MISSOULA — A program created to sell off state cabin leases to buy more state land has raised more than $10 million in Missoula County over the past six years.
This week, Bob Storer, Montana Department of Natural Resources and Conservation Trust Land Program manager, told Missoula County commissioners that since 2014, the DNRC has sold 72 cabin sites in the county as of the end of the year and five more have sold since.
The money from all the sales has topped $10 million, which has gone into a state land banking account. That also means that local governments will rake in an estimated total of $74,000 a year in property taxes from the new owners.
“Most of our cabin sites are in the Seeley Lake country,” Storer said. “Almost without exception, the cabins were bought by the lease holders.”
Most state land is school trust land, parcels that the U.S. government gave to each state to use for raising money for schools. The state is expected to get the best rate it can on state land leases to support education. So each parcel should produce annual income from activities such as agriculture, timber or recreation.
For decades, the state managed trust land leases for hundreds of cabin sites, usually along lakes or rivers. But the state didn’t increase lease rates much for years – some long-term families were still paying as little as $25 in the 1990s – until a watchdog group took the state to court, arguing the leases weren’t raising all the money they could.
By the time the state prepared to raise the rates to 5% or more of the appraised property value, property values were skyrocketing, and lease owners protested the sticker shock. Some vacated their leases, so the trust fund was receiving no money for those.

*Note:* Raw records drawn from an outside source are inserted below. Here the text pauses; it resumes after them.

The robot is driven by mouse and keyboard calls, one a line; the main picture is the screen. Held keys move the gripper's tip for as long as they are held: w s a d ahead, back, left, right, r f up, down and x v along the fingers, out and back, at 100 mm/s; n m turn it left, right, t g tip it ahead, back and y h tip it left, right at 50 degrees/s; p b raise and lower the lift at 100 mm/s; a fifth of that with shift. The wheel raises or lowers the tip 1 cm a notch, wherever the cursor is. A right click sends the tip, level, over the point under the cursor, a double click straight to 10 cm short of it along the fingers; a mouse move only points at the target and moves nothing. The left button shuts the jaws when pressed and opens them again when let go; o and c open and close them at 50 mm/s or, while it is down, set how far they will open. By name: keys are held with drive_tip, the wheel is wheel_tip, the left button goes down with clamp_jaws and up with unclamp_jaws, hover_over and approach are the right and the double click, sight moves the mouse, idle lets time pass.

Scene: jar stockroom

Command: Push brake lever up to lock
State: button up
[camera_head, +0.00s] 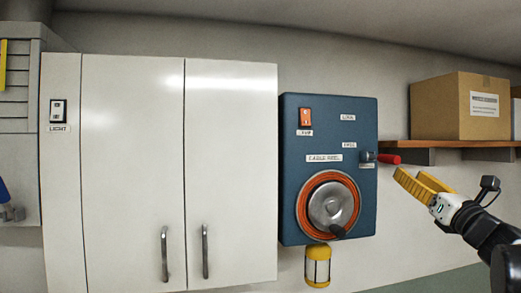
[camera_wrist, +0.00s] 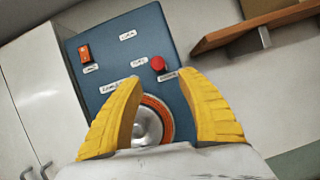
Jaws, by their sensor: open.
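The brake lever has a red grip (camera_head: 388,158) on a grey pivot at the right side of the blue cable reel box (camera_head: 290,170). It sticks out roughly level, just below the FREE label and well below the LOCK label. In the wrist view the red grip (camera_wrist: 157,63) shows end-on, beyond and between the fingertips. My gripper (camera_head: 410,177) has yellow fingers and is open and empty. It is to the right of the lever and slightly lower in the head view, apparently apart from it. In the wrist view both fingers (camera_wrist: 162,82) are spread.
An orange rocker switch (camera_head: 305,117) is at the box's upper left, and an orange-rimmed reel (camera_head: 331,203) below. A yellow-ended plug (camera_head: 317,266) hangs underneath. A wooden shelf (camera_head: 455,144) with a cardboard box (camera_head: 440,107) is at right. White cabinets (camera_head: 230,150) stand at left.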

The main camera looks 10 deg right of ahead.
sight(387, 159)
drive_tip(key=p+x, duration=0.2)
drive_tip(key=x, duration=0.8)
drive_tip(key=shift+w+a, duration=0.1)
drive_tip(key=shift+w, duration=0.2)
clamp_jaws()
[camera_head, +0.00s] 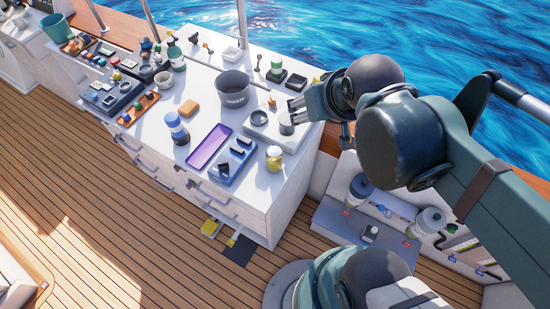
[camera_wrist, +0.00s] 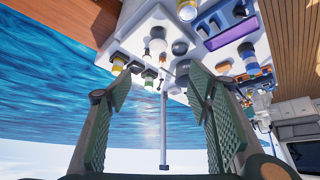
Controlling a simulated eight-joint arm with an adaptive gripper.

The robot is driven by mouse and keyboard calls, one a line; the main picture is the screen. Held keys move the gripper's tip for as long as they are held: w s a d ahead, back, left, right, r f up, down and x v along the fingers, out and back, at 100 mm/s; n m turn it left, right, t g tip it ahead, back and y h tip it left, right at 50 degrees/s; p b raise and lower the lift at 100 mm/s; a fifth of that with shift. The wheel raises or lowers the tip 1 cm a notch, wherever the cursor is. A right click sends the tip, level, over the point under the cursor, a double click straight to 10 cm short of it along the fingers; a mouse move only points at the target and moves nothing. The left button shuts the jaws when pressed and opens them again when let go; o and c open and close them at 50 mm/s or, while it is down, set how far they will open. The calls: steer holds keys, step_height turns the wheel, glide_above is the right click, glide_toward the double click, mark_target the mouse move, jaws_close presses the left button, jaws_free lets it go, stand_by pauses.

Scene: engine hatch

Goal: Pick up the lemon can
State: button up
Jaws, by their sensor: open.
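A small yellow can with a pale top (camera_head: 274,158) stands upright near the front right corner of the white counter (camera_head: 190,180). It looks like the lemon can, though no label is readable. In the wrist view a yellow can (camera_wrist: 187,10) at the top edge, partly cut off, appears to be the same one. My gripper (camera_head: 297,106) is over the right end of the counter, behind and above the can and apart from it. The wrist view shows its two green-padded fingers (camera_wrist: 160,82) spread wide with nothing held between them.
A dark grey pot (camera_head: 234,87), a blue-capped bottle (camera_head: 176,128), a purple tray (camera_head: 209,147) and a blue tray (camera_head: 233,163) stand on the counter. A light tray with a dark bowl (camera_head: 259,117) lies close to my gripper. Water lies beyond the rail.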

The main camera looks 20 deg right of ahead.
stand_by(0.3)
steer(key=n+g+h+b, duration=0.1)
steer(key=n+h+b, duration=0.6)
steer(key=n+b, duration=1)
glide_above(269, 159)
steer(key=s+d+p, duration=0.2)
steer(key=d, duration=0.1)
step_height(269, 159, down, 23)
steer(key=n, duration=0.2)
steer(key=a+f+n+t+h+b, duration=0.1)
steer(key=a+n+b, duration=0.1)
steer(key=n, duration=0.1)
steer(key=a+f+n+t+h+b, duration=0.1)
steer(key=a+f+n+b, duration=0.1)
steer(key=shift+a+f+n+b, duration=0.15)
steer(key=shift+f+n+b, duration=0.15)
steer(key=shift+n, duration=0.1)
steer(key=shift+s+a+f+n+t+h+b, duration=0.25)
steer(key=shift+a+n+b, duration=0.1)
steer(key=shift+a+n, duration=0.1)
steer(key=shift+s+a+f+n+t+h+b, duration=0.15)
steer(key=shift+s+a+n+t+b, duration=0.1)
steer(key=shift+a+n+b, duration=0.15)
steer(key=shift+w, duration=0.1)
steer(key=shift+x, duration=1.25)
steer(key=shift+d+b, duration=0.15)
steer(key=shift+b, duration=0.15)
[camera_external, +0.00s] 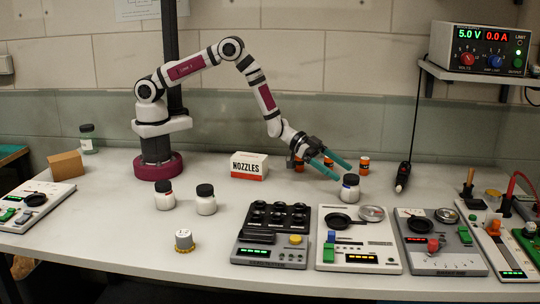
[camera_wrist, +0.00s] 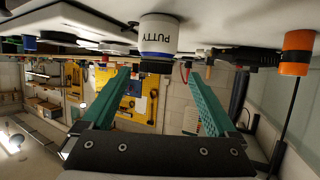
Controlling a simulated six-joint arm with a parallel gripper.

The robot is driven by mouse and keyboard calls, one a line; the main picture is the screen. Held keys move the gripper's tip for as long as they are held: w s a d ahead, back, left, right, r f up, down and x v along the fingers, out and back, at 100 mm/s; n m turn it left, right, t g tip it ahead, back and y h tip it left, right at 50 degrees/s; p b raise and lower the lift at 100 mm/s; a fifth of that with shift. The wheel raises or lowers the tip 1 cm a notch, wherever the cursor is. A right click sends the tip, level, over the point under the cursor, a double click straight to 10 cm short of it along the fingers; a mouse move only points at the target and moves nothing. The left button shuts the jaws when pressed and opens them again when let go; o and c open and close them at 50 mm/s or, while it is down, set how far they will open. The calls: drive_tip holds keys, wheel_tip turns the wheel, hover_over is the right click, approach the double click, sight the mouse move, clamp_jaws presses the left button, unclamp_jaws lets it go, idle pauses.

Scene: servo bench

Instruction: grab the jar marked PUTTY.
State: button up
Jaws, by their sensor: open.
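The PUTTY jar (camera_wrist: 158,36) is white with a dark lid; its label reads clearly in the wrist view, where the picture is upside down. In the outside view it appears to be the white, dark-lidded jar (camera_external: 350,190) standing upright at the tips of my gripper. My gripper (camera_external: 344,171) is open, with two green fingers pointing down and right towards the jar. In the wrist view the jar lies ahead of and between the fingertips (camera_wrist: 158,74), with nothing held. I cannot tell whether a finger touches it.
Two similar white jars (camera_external: 164,195) (camera_external: 206,201) stand to the left. Control panels (camera_external: 358,240) fill the front right.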

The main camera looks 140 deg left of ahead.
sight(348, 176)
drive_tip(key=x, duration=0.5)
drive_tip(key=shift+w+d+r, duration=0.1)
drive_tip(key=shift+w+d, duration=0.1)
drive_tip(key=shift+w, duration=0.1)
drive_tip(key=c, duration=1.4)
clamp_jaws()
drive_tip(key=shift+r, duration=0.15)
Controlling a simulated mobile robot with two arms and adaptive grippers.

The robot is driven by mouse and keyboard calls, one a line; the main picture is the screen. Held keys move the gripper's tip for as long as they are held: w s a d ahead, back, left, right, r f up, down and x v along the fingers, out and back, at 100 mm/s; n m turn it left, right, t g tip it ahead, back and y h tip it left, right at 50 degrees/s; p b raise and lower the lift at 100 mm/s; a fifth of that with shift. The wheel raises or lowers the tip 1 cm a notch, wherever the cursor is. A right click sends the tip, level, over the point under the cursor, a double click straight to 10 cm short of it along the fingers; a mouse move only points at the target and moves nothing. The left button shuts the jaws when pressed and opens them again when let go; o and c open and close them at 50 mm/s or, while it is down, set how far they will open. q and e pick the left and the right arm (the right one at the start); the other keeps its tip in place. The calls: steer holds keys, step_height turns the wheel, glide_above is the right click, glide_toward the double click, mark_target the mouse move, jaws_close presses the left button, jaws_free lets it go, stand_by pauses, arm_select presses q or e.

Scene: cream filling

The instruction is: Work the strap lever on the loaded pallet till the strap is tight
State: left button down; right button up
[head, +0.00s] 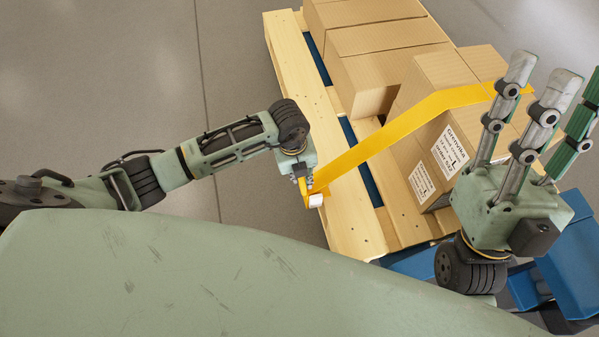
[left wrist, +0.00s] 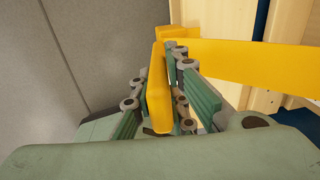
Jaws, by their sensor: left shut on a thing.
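The loaded pallet (head: 345,215) stands right of centre in the head view, with brown cartons (head: 385,65) on it. A yellow strap (head: 400,127) runs over the cartons and down to the pallet's left edge. It also shows in the left wrist view (left wrist: 250,63). My left gripper (head: 303,182) is at the strap's lower end, shut on the yellow strap lever (left wrist: 158,95). The lever lies between its green finger pads. The head view mostly hides the lever behind the gripper. My right gripper (head: 540,100) is open and empty, fingers spread upward, in front of the cartons.
A small white piece (head: 316,201) shows beside the lever at the pallet edge. Blue parts (head: 567,260) are at the lower right, behind my right arm. The grey floor (head: 110,75) left of the pallet is clear.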

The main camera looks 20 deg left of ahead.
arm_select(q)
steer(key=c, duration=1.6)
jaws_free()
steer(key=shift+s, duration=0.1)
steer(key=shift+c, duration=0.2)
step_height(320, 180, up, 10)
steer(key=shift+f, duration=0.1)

As a compromise, Missoula state legislator Tom Facey carried a bill in 2013 that allowed lease owners to volunteer their parcels for auction so they could buy them outright if they wanted. Like sales of other state land, money from the cabin sales would go into a land bank account to allow the state to buy other revenue-generating property.
So far, the DNRC has sold a total of 111 cabin sites on 261 acres. The Southwestern Land Office has sold one-third of its sites, which accounts for almost half of the sites sold in Montana, since most are in the western forests. The goal for the Southwestern office is to sell another 20 sites a year over the next two years, Storer said, even though more than 90 lessees have already volunteered their properties.
Even though the properties are put up for public auction on the DNRC website, the lessees have usually ended up with the winning bids, Storer said.
But as state property is being rapidly sold, finding other productive property to buy is a challenge for the DNRC, which has to follow a public process, said Mike O’Herron, DNRC Southwest Land Office manager. And property values aren’t dropping.
“We can’t act as fast as private buyers,” O’Herron said. “If we saw a really good situation and had money, we probably still couldn’t move fast enough.”
Storer said the Legislature mandated the cabin site sales, so he’s focusing on that more than acquiring land. But the priority for acquisition is income-producing lands that generate as much or more revenue as what was sold and that help consolidate or provide access to other state properties.
“There’s a lot of balancing that goes on, because every parcel has an associated beneficiary trust, such as K-12 or a college, that expects similar revenue” Storer said.
According to a January DNRC land banking report, the DNRC bought no new land in 2019. In 2018, the agency bought about 10,000 acres of timber land in the Stillwater drainage of Flathead County for about $4.5 million and about 17,000 acres of agricultural land in Rosebud County for $11 million.